North and Middle America (including landmasses in the Caribbean)

North America is one of the most consistently sampled continents with all taxonomic groups exhibiting similar decreases in sampling effort along a south-to-north latitudinal gradient and few areas devoid of specimen samples of any group south of Canada (Fig. 4). Excluding Greenland, interior Canada is the largest gap for all plant and animal groups examined, from Ontario to the Northwest Territories and east to Newfoundland and Labrador. Canada may show relatively few natural history samples in part because of its enormous size and climate (creating areas of remoteness); the lack of knowledge about its abundant freshwater resources has been previously noted (Desforges et al., 2022). Relative to adjacent countries it appears Nicaragua is poorly sampled for all vertebrate groups and fungi despite having an abundance of biodiversity-rich regions including the Mosquito Coast, Lake Nicaragua, and the largest tropical rainforest north of the Amazon (Weaver, Lombardo & Martinez-Sanchez, 2003). Otherwise, most of Central America and the Caribbean/Greater Antilles appear well sampled with a clear gap for Cuba, due more so to conflicting politics and policies (at least with the United States) than to a lack of biodiversity (Denis, Cruz-Flores & Testé, 2018). Conservation work in Cuba is among the best in the region (Goulart et al., 2018) and the Museo Nacional de Historia Natural de Cuba in Havana has digitized collections, but these are not publicly available. Perhaps not surprisingly the United States is very well sampled, and climatic differences between the wetter, more humid east vs. the more arid west can be seen when comparing fungi and fishes from those regions; with the more temperate Pacific Northwest being an exception.

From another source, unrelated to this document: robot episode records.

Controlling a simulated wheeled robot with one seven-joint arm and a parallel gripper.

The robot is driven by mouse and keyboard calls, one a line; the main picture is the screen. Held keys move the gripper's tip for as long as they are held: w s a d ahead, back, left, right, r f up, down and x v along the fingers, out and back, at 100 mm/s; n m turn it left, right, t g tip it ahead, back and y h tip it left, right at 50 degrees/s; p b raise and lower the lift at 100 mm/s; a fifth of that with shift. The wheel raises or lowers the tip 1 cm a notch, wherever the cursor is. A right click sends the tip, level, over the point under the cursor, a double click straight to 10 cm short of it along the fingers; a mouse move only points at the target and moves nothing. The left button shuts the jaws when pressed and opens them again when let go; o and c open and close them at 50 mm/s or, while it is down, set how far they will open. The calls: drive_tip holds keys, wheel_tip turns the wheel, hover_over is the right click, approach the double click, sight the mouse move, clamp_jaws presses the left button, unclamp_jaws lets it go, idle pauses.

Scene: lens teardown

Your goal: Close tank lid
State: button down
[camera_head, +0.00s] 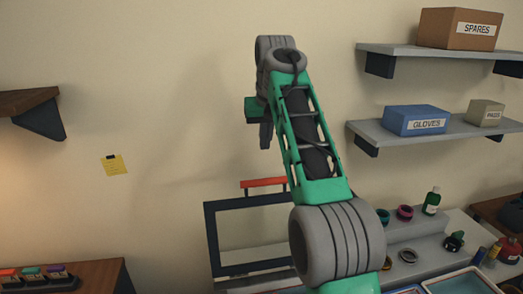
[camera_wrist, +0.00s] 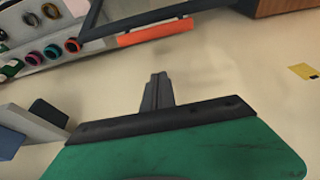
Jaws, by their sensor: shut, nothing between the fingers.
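The tank lid (camera_head: 210,243) is a dark frame around a clear pane, standing raised and upright in the head view. A red-orange handle bar (camera_head: 263,183) runs along its top edge. My arm covers the lid's right part, and the tank below is mostly out of sight. My gripper (camera_head: 265,146) hangs above the handle, apart from it, fingers pointing down. In the wrist view, the fingers (camera_wrist: 157,82) are together and empty. The orange handle (camera_wrist: 155,33) and the lid's dark frame (camera_wrist: 98,20) lie beyond their tips.
To the right are a stepped grey stand (camera_head: 405,230) with rings and bottles, and wall shelves holding a blue gloves box (camera_head: 415,120) and a spares box (camera_head: 458,28). A wooden shelf (camera_head: 28,103) and a cabinet (camera_head: 100,273) are at left.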

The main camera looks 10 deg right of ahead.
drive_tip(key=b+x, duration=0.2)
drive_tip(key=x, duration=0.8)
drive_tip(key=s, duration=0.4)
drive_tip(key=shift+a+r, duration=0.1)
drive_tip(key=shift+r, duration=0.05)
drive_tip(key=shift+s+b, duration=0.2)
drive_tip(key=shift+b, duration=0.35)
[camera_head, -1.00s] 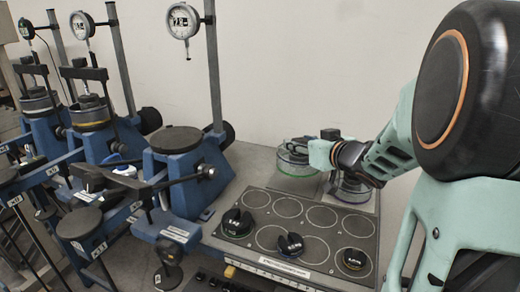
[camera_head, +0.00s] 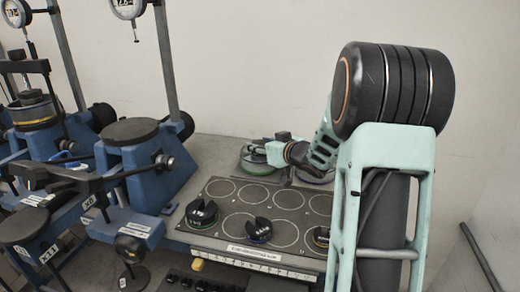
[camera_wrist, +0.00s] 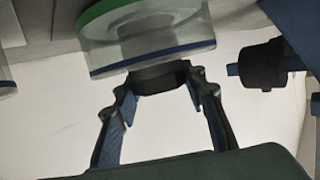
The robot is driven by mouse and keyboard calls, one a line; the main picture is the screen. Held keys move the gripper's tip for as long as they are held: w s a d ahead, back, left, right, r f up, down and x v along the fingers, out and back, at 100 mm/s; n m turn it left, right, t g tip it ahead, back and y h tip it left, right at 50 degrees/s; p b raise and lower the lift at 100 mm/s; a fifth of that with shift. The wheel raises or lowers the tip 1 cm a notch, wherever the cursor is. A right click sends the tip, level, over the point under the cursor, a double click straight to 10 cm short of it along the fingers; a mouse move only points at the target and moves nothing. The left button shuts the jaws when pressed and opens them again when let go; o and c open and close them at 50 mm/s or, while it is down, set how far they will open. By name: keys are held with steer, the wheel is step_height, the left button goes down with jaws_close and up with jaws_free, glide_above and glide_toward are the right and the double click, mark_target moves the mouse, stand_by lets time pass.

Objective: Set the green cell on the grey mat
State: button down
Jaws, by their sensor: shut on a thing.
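The green cell (camera_head: 257,162) is a clear, round cell with a green lower ring, at the back of the bench in the head view. My gripper (camera_head: 274,148) reaches it from the right. In the wrist view the green cell (camera_wrist: 150,40) shows a green face, a clear wall and a blue band. There, my gripper (camera_wrist: 160,80) has its fingers on either side of the cell's dark knob, shut on it. I cannot tell whether the cell touches the bench. I cannot tell for certain which surface is the grey mat.
A dark board (camera_head: 287,200) with marked circles lies in front, bearing several slotted black weights (camera_head: 258,230). A purple-ringed cell (camera_head: 314,177) stands just right of the green cell. Blue lever frames (camera_head: 140,160) with dial gauges stand to the left.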

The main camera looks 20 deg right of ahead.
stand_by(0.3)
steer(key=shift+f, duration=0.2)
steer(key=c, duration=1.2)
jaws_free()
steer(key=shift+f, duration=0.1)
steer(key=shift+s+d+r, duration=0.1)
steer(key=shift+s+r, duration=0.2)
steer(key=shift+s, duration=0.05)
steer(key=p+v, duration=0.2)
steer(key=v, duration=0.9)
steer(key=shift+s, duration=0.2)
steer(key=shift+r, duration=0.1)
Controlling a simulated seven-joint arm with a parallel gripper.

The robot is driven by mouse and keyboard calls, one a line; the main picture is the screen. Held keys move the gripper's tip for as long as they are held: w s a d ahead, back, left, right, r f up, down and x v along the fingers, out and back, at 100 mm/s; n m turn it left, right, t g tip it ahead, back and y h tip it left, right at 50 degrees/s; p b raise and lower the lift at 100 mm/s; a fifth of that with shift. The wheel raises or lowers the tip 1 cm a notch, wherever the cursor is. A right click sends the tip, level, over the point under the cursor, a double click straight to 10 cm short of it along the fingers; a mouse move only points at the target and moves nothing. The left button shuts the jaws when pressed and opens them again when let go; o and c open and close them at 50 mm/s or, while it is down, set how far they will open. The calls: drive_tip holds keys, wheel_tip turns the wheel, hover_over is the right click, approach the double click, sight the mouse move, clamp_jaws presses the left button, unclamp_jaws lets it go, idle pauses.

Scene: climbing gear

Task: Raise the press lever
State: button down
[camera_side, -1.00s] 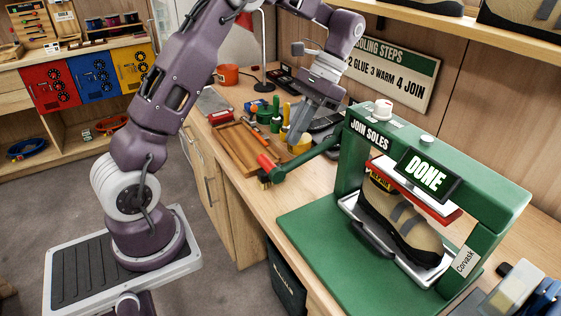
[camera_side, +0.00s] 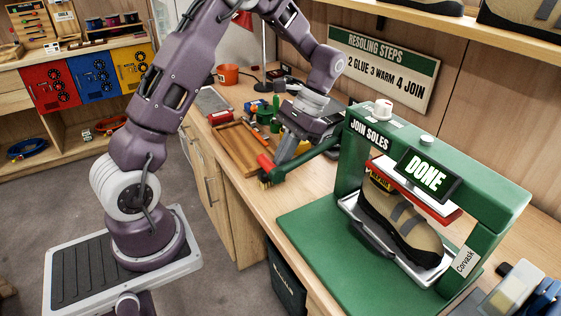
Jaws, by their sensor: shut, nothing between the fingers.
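The green press (camera_side: 478,200) stands on the bench at the right, with a lit screen (camera_side: 424,172) reading DONE. Its green lever (camera_side: 318,152) sticks out to the left and ends in a red grip (camera_side: 265,162). A tan and black shoe (camera_side: 400,222) sits on the tray (camera_side: 372,240) under the red press plate (camera_side: 440,208). My gripper (camera_side: 277,162) is shut and empty, its tips down at the lever just right of the red grip. I cannot tell whether the tips touch the lever.
A wooden tray (camera_side: 229,150) and several small tools and pots lie on the bench behind and left of the lever. A brush (camera_side: 264,180) shows just below the red grip. A shelf with shoes hangs above the press.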

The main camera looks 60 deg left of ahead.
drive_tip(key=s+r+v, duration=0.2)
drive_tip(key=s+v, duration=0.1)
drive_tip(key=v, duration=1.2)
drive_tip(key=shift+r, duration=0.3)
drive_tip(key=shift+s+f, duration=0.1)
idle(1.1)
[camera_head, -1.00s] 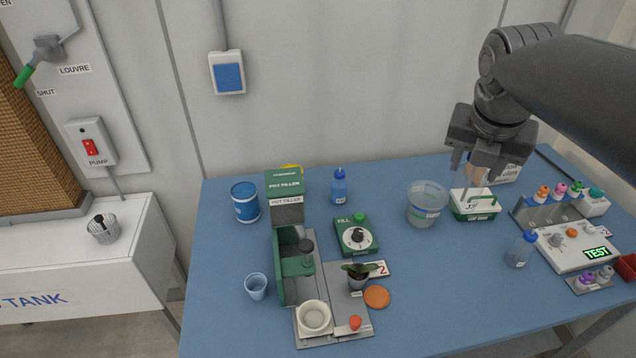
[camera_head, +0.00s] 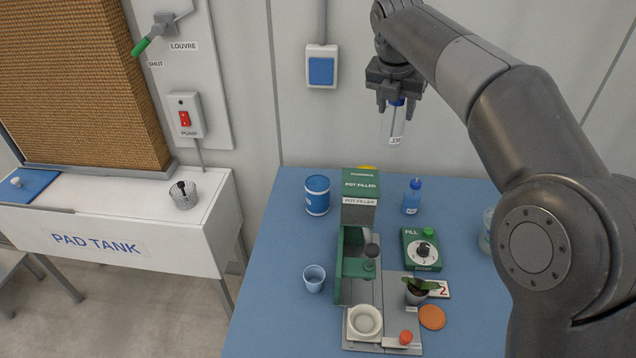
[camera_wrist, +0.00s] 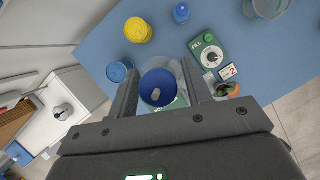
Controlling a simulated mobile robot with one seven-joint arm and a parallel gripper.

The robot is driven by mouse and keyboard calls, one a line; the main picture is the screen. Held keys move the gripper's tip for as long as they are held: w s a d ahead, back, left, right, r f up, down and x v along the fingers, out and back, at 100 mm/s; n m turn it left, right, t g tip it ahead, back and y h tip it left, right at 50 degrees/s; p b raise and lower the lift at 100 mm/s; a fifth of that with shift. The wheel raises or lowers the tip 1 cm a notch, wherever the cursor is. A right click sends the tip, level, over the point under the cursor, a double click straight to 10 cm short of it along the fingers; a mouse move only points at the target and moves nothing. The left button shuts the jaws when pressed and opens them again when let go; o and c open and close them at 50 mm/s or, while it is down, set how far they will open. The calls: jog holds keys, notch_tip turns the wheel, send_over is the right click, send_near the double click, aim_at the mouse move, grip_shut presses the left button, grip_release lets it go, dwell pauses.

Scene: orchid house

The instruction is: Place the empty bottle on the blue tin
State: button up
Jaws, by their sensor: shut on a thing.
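My gripper (camera_head: 396,98) is shut on the empty bottle (camera_head: 392,127), a clear bottle with a blue cap and a white label. It hangs about upright in the air, high in front of the wall and above the back of the table. In the wrist view the bottle's blue top (camera_wrist: 158,88) shows between the fingers. The blue tin (camera_head: 317,196) stands upright at the back left of the table, below and left of my gripper and apart from the bottle. The tin also shows in the wrist view (camera_wrist: 117,72).
Right of the tin stands the green pot filler (camera_head: 359,184), then a blue squeeze bottle (camera_head: 412,198) and a green dial box (camera_head: 422,250). My arm hides the table's right side.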

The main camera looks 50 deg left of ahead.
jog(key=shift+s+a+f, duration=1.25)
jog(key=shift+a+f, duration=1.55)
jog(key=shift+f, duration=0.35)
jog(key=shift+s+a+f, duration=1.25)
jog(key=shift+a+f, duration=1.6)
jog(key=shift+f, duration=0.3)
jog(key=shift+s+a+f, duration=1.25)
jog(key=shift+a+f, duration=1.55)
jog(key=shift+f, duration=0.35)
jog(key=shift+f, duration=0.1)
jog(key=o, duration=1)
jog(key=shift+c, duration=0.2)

Mammals have weaker collection records from the southeast and midwest United States than other vertebrate groups. Specimens of amphibians and reptiles (herpetofauna) display the sharpest decline moving northward of all examined groups, with few specimens collected in and east of the Rocky Mountains from Montana to Illinois (most likely do a drop in taxonomic diversity because of a climatic shift). Fungi and fishes are, unsurprisingly, sparsely collected from the northern Rocky Mountains south to central Mexico including adjacent desert regions. Although most vertebrate groups display strong holdings from the southeastern United States, non-coastal southern Appalachia is relatively poorly represented in bird collections, as are Montana, Wyoming, and Utah in the west. Plants are the most consistently sampled group across North America with few, if any, regions that could be called a blindspot, while fungi have the highest number of areas lacking sampling according to GBIF, especially in and around the Chihuahuan Desert.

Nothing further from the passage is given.